Wabash River’s increasing availability over the years as it got its sea legs may seem impressive. However, the plant is only in the middle of the "gang of six" IGCC demo plants in terms of availability (see figure below). The inability of any plant to reach and maintain 80% availability doesn"t sit well with Marty Smith, manager of environmental policy for Xcel Energy. Speaking at the Platts IGCC Symposium, Smith said that an IGCC plant would have to be capable of 90% availability to warrant his serious consideration.

Good enough for baseload? The availability histories of the six successful IGCC demonstration plants show that most were able to reach the 70% to 80% range (excluding operation on back-up fuel), but only after at least five years of operation. Equipped with a spare gasifier, an IGCC plant may be able to match the availability of a combined-cycle plant burning natural gas. Source: EPRI
 

In fact, the availabilities demonstrated by the four currently operating IGCC plants (Nuon Power Buggenum and Puertollano in Europe, and Wabash River and Polk Power Station in the U.S.) mean little to Smith because "[they] don"t represent the technology that would be built today." He also lamented:

  • The lack of standardization among the four IGCC technology candidates currently on the market (Table 3).
  • The "vexing" nature of the technology’s costs.
  • The performance penalty incurred when low-rank fuels such as lignite and Powder River Basin (PRB) coal are gasified. Western coals are higher in ash and moisture content and have other characteristics that make them much harder for a gasifier to handle.
  • The industry’s minimal experience with CO2 capture and running a gas turbine on a hydrogen-rich fuel. As a practical matter, future IGCC plants will capture so much carbon dioxide so quickly that storing it on-site will be impossible. The gas will have to be piped away in real time for sale or sequestration. Although carbon sequestration is being demonstrated successfully at a number of sites worldwide, the underground geologic formations suitable for the process aren"t necessarily available where IGCC plants will likely be built—close to coal mines.

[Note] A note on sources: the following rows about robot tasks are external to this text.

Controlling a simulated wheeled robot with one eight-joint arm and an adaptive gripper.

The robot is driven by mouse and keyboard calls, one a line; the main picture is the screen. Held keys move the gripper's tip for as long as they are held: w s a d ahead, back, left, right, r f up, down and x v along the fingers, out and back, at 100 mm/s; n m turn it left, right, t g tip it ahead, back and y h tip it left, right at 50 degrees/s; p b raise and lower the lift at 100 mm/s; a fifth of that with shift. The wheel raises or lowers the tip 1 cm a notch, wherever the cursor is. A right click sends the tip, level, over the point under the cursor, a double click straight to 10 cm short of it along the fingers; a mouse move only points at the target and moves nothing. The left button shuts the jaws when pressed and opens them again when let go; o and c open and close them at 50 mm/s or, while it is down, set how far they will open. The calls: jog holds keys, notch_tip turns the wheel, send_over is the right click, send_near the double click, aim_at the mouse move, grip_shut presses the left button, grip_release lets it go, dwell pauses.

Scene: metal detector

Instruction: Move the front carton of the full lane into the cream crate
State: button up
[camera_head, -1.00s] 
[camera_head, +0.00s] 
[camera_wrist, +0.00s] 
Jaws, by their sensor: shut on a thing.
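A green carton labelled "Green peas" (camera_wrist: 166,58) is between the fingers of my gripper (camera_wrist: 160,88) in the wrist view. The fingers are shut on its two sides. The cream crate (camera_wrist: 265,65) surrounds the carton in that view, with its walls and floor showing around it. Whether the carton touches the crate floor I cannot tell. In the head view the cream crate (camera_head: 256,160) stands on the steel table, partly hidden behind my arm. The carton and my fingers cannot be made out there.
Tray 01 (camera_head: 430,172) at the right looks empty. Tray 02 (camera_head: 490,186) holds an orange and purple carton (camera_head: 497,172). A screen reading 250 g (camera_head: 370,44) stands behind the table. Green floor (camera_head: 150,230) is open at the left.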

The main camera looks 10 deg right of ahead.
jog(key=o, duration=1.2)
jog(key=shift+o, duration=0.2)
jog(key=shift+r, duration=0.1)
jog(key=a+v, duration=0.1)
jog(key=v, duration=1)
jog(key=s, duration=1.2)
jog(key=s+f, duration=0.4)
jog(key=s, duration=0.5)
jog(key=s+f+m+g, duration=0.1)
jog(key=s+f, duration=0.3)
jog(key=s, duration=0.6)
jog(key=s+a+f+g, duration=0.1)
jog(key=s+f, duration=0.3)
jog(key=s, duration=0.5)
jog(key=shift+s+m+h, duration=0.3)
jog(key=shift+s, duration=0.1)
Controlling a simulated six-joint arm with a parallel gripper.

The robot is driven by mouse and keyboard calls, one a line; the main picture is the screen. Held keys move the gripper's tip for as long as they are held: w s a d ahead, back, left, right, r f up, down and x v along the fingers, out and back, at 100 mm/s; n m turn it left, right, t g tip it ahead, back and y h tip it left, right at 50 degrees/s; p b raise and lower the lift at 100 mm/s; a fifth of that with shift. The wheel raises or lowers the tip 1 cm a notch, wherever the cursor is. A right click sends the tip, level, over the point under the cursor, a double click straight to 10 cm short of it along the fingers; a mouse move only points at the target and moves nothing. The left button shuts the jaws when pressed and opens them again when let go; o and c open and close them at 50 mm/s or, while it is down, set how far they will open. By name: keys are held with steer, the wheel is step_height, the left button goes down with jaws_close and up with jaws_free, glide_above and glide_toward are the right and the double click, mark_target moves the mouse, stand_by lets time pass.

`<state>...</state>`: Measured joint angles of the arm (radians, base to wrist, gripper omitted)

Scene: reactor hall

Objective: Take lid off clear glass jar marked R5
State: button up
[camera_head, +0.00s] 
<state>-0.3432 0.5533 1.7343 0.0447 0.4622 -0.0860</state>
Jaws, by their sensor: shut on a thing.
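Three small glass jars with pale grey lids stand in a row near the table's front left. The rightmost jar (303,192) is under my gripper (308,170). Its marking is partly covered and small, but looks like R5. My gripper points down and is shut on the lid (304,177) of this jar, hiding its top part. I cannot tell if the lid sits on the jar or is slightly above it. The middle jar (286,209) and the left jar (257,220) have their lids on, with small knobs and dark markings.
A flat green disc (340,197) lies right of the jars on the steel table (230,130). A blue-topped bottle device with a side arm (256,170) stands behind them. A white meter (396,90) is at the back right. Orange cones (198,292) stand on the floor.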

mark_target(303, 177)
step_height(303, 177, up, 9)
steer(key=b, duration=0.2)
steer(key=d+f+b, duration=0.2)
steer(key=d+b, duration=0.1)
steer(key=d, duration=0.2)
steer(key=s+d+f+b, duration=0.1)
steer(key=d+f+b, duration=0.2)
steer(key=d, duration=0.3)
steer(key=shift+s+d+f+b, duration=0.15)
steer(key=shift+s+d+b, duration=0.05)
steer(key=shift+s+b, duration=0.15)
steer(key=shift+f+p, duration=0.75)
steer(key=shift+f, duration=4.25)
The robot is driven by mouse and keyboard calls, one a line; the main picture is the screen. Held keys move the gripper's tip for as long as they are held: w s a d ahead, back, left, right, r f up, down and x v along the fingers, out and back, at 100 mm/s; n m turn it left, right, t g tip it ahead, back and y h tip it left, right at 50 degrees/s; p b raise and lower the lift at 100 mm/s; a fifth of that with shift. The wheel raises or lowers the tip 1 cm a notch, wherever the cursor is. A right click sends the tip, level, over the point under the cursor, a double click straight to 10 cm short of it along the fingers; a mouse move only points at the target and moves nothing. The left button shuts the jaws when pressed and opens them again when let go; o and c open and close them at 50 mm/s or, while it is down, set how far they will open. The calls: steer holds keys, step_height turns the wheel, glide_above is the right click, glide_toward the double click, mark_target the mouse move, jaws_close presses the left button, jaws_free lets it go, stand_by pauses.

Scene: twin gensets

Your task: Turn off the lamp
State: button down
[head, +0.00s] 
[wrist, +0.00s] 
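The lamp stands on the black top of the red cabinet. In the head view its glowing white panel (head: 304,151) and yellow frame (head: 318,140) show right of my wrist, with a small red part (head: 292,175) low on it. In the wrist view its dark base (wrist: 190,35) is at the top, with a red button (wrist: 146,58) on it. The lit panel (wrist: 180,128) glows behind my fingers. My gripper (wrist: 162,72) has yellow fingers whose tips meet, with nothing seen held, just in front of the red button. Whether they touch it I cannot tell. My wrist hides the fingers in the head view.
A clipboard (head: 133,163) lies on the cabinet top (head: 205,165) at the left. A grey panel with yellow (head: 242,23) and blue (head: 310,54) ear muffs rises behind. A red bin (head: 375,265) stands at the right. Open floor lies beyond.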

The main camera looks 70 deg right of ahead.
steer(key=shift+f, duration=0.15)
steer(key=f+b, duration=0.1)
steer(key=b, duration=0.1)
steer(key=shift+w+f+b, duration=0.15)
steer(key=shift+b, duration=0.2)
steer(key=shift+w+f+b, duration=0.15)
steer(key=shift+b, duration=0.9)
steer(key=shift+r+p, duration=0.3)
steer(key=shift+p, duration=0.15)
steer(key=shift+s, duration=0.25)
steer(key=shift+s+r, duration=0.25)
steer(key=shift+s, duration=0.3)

Table 3. Syngas production technology suppliers. Source: Worley Parsons
 

Financing IGCC

At the Platts Second Annual Coal-fired Generation Conference about a year ago in Chicago, there was no shortage of financiers skeptical about the prospects for funding IGCC projects.

"As a firm, we are generally bullish [on IGCC]. Personally, I’m less optimistic," said John Cogan, senior VP for global energy investment banking at Credit Suisse First Boston LLC. A company such as American Electric Power or Cinergy will have to build an IGCC plant and put it into commercial service to determine how much it really costs to build, he said.

"IGCC makes a lot of sense, but at the end of the day it comes down to costs," said Joseph Esteves, managing director of LS Power Development LLC. LS Power is developing a 1,600-MW pulverized coal-fired project in Arkansas. "If we have trouble selling the output of a PC plant," it would be even harder to sell the output from an IGCC plant, said Esteves. Because an IGCC plant is more expensive to build than a PC plant, the cost of electricity to the customer is likely to be higher.

LS Power has lined up significant commitments for its Plum Point plant in Arkansas, but it has been tough going, said Esteves. He added that LS Power is taking a "novel" approach to financing its project. "We"re not going to wait to get the final piece of the Arkansas project’s capacity sold before closing on the financing."

Esteves said bankers he has polled typically want to see a five-year track record for a particular technology before they commit to financing, and that does not yet exist for IGCC. What banks want to see, he explained, is a smoothly functioning plant that was built under a tight construction schedule. "Project finance is not designed for new technology," he said. "[And] I don"t see any independents [successfully] building an IGCC [plant]," said Esteves, "It will have to be put into ratebase by a utility" or built with some form of government subsidy, he said.

Nonetheless, several independents have proposed IGCC plants. In fact, some of them came to IGCC because of the difficulties they had securing permits for PC plants. They are now seeking permits for IGCC plants and trying to line up financing. It is a difficult process.

Although the cleaner emissions profile of an IGCC plant relative to PC plants has attracted developers to the technology, it is not always such an easy sell. As Table 4 shows, IGCC technology is a clear winner over subcritical PC technology only in terms of emissions of SO2, particulate matter (PM), and carbon monoxide. Both are fairly close in production of NOx and removal of volatile organic compounds (VOCs).

Table 4. Which is cleaner: IGCC or PC? Source: U.S. EPA

IGCC plants, however, enjoy a big advantage when it comes to mercury and carbon dioxide control. IGCC plants should be able to remove 90% of mercury at 1/10th the cost of processes used by conventional plants. They also should be easier and less expensive to retrofit for CO2 capture (see "Technology options for capturing CO2") because at an IGCC plant carbon dioxide constitutes 90% of flue gas, vs. 10% at a conventional PC plant. It will be collected by water-gas shift reactors added to the syngas treatment system as well as by physical absorption processes.